EXERCISE DATA:

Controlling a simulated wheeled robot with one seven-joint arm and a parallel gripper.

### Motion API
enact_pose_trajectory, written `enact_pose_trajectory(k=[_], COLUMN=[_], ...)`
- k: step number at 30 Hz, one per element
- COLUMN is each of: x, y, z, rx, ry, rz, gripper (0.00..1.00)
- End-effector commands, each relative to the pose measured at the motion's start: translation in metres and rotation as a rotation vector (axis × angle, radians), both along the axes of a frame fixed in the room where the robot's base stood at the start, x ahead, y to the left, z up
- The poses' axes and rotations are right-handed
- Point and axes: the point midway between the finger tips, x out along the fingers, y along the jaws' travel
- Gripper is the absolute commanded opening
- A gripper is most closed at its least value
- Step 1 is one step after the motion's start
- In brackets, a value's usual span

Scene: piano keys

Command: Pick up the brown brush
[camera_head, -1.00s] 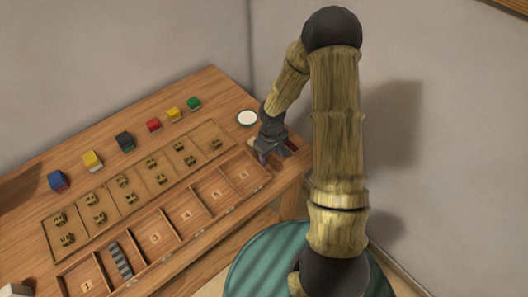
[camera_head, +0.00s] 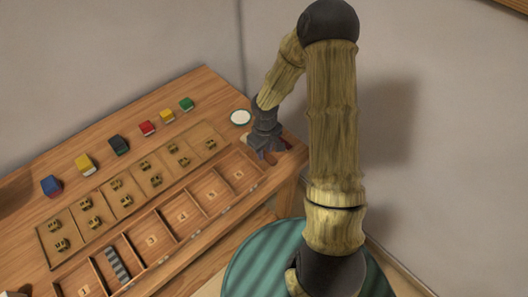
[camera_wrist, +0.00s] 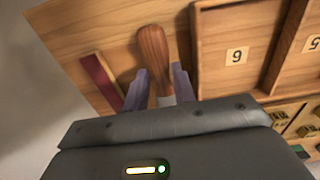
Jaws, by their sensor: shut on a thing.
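The brown brush (camera_wrist: 153,50) shows in the wrist view as a rounded wooden handle on the table, beside the tray compartment marked 6. My gripper (camera_wrist: 160,78) is shut on it, with one purple-grey finger on each side of the handle. The lower end of the brush is hidden behind the gripper body. In the head view my gripper (camera_head: 265,155) is low at the right end of the table, and the brush itself cannot be made out there.
A numbered wooden tray (camera_head: 211,207) runs along the table front. A dark red block (camera_wrist: 98,80) lies left of the brush. A white round dish (camera_head: 240,118) and several coloured blocks stand behind. A teal round surface (camera_head: 265,262) is in front.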

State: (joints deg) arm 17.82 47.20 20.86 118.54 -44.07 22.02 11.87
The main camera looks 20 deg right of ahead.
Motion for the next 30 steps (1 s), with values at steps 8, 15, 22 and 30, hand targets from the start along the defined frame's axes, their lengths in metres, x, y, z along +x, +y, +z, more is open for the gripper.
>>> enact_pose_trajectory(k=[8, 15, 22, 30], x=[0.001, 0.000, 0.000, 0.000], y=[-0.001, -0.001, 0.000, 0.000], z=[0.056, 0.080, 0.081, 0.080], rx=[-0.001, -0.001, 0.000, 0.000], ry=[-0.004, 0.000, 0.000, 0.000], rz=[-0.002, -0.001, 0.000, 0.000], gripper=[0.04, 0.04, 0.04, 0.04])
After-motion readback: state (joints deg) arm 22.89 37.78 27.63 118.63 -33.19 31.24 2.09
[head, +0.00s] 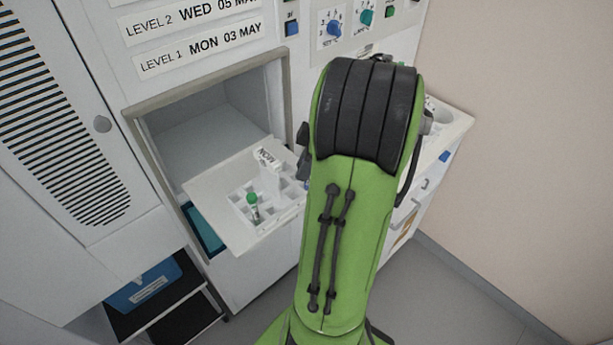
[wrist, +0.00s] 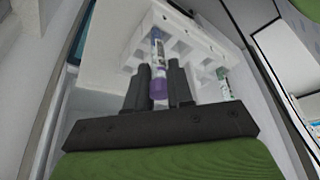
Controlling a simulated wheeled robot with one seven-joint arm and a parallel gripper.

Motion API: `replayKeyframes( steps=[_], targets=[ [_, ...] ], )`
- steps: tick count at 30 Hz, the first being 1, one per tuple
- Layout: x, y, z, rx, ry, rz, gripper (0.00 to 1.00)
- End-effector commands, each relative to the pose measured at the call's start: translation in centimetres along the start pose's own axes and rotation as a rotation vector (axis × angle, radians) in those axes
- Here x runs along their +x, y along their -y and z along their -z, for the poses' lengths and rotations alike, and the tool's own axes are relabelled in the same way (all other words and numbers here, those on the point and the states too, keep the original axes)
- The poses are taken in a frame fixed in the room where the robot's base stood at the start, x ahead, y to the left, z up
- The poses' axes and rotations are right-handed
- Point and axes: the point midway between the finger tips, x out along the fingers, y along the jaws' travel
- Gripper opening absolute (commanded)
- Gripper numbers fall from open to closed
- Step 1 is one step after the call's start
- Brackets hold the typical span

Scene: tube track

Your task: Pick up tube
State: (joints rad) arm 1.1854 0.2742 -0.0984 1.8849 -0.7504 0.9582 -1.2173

REQUEST:
In the listing above, find the line with "Jaws, by their sensor: shut on a thing." and the line with "targets=[ [_, ...]". Copy exactly those lines and all between them, minus the images.

FINISHED TASK:
Jaws, by their sensor: shut on a thing.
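The brown brush (camera_wrist: 153,50) shows in the wrist view as a rounded wooden handle on the table, beside the tray compartment marked 6. My gripper (camera_wrist: 160,78) is shut on it, with one purple-grey finger on each side of the handle. The lower end of the brush is hidden behind the gripper body. In the head view my gripper (camera_head: 265,155) is low at the right end of the table, and the brush itself cannot be made out there.
A numbered wooden tray (camera_head: 211,207) runs along the table front. A dark red block (camera_wrist: 98,80) lies left of the brush. A white round dish (camera_head: 240,118) and several coloured blocks stand behind. A teal round surface (camera_head: 265,262) is in front.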

State: (joints deg) arm 17.82 47.20 20.86 118.54 -44.07 22.02 11.87
The main camera looks 20 deg right of ahead.
Motion for the next 30 steps (1 s), with values at steps 8, 15, 22 and 30, hand targets from the start along the defined frame's axes, their lengths in metres, x, y, z along +x, +y, +z, more is open for the gripper.
>>> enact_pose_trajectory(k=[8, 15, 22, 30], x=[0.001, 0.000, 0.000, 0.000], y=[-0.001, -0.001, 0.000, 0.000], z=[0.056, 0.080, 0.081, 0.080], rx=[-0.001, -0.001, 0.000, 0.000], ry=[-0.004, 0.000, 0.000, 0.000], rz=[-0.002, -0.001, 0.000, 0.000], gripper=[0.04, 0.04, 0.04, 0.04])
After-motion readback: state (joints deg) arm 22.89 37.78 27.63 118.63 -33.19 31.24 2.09
[head, +0.00s] 
[wrist, +0.00s] 
Controlling a simulated wheeled robot with one seven-joint arm and a parallel gripper.

Motion API: `replayKeyframes( steps=[_], targets=[ [_, ...] ], )`

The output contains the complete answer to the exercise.